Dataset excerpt
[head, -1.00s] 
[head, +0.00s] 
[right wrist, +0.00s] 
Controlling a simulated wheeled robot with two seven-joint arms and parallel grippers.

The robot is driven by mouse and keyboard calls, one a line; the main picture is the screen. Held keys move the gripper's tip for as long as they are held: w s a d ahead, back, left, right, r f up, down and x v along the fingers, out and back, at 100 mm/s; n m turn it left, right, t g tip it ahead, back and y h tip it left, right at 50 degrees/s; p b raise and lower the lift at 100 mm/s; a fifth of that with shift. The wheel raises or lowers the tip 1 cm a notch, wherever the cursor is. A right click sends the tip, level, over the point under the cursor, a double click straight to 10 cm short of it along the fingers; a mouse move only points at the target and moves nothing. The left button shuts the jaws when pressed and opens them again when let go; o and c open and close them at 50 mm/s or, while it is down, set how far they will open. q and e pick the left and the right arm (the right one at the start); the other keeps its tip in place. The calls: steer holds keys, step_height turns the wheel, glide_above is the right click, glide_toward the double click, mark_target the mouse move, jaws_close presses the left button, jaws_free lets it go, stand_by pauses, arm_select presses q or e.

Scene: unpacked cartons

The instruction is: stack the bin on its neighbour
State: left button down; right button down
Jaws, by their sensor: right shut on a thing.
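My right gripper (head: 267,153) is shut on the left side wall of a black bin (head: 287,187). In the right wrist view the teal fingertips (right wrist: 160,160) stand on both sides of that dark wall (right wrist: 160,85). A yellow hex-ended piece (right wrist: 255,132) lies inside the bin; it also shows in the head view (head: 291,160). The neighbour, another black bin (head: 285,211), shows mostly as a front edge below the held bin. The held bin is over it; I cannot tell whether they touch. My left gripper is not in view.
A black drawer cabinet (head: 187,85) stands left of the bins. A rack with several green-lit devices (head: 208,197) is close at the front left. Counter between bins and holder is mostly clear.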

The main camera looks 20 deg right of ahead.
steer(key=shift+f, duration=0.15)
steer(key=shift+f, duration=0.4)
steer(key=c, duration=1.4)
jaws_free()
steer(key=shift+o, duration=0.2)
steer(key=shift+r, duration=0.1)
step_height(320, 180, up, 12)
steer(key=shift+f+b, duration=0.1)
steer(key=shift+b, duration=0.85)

* * *

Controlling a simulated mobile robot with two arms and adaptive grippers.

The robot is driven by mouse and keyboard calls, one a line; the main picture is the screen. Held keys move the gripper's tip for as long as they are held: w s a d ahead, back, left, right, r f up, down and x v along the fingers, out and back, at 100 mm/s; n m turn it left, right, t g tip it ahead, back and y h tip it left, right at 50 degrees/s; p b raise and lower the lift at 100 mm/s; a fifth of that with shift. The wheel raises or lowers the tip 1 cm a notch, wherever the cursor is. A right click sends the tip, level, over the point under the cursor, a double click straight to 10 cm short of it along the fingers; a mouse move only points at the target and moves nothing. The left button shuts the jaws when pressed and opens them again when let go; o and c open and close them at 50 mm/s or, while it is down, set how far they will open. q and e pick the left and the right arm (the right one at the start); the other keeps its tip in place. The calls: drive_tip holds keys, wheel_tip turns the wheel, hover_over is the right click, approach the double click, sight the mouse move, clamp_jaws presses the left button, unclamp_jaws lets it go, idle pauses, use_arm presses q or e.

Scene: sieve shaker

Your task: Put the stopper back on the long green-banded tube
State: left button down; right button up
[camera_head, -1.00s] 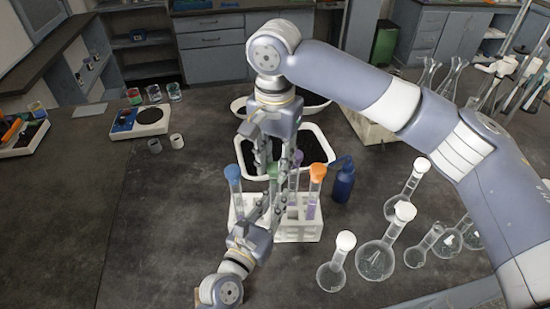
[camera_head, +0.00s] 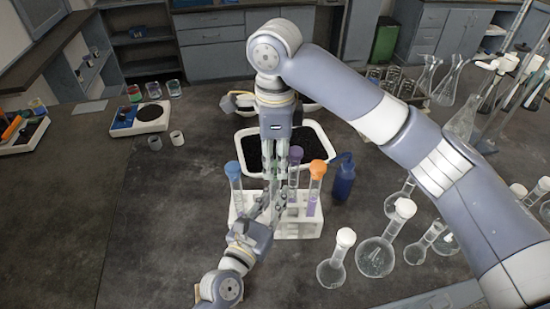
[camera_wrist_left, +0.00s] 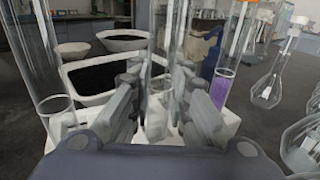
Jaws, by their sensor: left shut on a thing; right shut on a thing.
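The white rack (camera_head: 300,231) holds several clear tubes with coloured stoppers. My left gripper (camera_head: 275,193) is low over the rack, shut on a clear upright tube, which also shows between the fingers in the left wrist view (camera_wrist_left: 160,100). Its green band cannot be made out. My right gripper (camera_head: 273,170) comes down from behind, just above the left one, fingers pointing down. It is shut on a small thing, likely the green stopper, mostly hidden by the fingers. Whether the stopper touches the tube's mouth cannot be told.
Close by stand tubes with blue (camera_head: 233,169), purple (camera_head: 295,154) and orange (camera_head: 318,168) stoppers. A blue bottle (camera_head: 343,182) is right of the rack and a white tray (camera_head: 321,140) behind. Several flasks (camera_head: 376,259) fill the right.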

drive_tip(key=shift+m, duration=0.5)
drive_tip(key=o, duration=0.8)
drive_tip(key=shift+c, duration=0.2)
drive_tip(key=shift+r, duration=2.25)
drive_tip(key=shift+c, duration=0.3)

--

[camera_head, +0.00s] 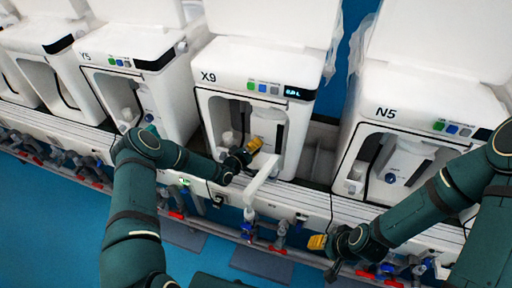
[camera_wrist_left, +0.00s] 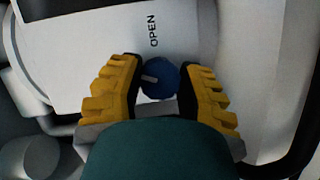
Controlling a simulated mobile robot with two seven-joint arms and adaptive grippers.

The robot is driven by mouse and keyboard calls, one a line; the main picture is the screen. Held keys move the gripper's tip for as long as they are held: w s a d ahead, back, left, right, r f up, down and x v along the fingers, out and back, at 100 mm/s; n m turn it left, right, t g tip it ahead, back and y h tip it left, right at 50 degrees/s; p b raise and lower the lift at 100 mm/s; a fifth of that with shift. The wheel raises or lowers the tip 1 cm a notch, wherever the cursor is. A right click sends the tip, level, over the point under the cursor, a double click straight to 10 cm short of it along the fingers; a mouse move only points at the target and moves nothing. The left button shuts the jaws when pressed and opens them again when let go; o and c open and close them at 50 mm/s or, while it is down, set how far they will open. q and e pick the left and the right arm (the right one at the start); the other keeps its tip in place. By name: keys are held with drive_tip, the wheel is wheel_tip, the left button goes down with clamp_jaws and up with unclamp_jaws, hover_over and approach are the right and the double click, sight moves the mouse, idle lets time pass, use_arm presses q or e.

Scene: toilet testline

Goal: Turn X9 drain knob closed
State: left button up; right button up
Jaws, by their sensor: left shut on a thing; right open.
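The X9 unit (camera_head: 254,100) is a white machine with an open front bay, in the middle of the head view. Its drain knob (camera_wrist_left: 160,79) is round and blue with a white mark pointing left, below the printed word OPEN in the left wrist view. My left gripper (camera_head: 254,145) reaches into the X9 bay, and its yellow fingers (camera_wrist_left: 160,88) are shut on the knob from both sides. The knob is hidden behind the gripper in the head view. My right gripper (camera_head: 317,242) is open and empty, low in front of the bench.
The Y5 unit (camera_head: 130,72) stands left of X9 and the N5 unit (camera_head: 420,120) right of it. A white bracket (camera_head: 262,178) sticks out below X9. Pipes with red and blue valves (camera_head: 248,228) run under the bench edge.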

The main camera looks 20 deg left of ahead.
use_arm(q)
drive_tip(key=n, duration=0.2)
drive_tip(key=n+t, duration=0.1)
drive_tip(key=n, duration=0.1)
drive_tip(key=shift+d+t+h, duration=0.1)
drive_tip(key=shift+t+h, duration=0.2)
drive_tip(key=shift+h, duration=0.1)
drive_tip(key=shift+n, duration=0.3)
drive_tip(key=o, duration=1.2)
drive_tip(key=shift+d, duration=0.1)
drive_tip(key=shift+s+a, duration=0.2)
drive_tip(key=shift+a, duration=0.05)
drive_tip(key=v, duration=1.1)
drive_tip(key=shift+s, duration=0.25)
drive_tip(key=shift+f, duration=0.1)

▸ **EXERCISE GOAL**
Write out exactly the lines from the one with "[right wrist, +0.00s]" through the one with "State: left button down; right button down", including both, and no others.

▸ **EXERCISE ANSWER**
[right wrist, +0.00s] 
Controlling a simulated wheeled robot with two seven-joint arms and parallel grippers.

The robot is driven by mouse and keyboard calls, one a line; the main picture is the screen. Held keys move the gripper's tip for as long as they are held: w s a d ahead, back, left, right, r f up, down and x v along the fingers, out and back, at 100 mm/s; n m turn it left, right, t g tip it ahead, back and y h tip it left, right at 50 degrees/s; p b raise and lower the lift at 100 mm/s; a fifth of that with shift. The wheel raises or lowers the tip 1 cm a notch, wherever the cursor is. A right click sends the tip, level, over the point under the cursor, a double click straight to 10 cm short of it along the fingers; a mouse move only points at the target and moves nothing. The left button shuts the jaws when pressed and opens them again when let go; o and c open and close them at 50 mm/s or, while it is down, set how far they will open. q and e pick the left and the right arm (the right one at the start); the other keeps its tip in place. The calls: steer holds keys, step_height turns the wheel, glide_above is the right click, glide_toward the double click, mark_target the mouse move, jaws_close presses the left button, jaws_free lets it go, stand_by pauses, arm_select presses q or e.

Scene: unpacked cartons

The instruction is: stack the bin on its neighbour
State: left button down; right button down

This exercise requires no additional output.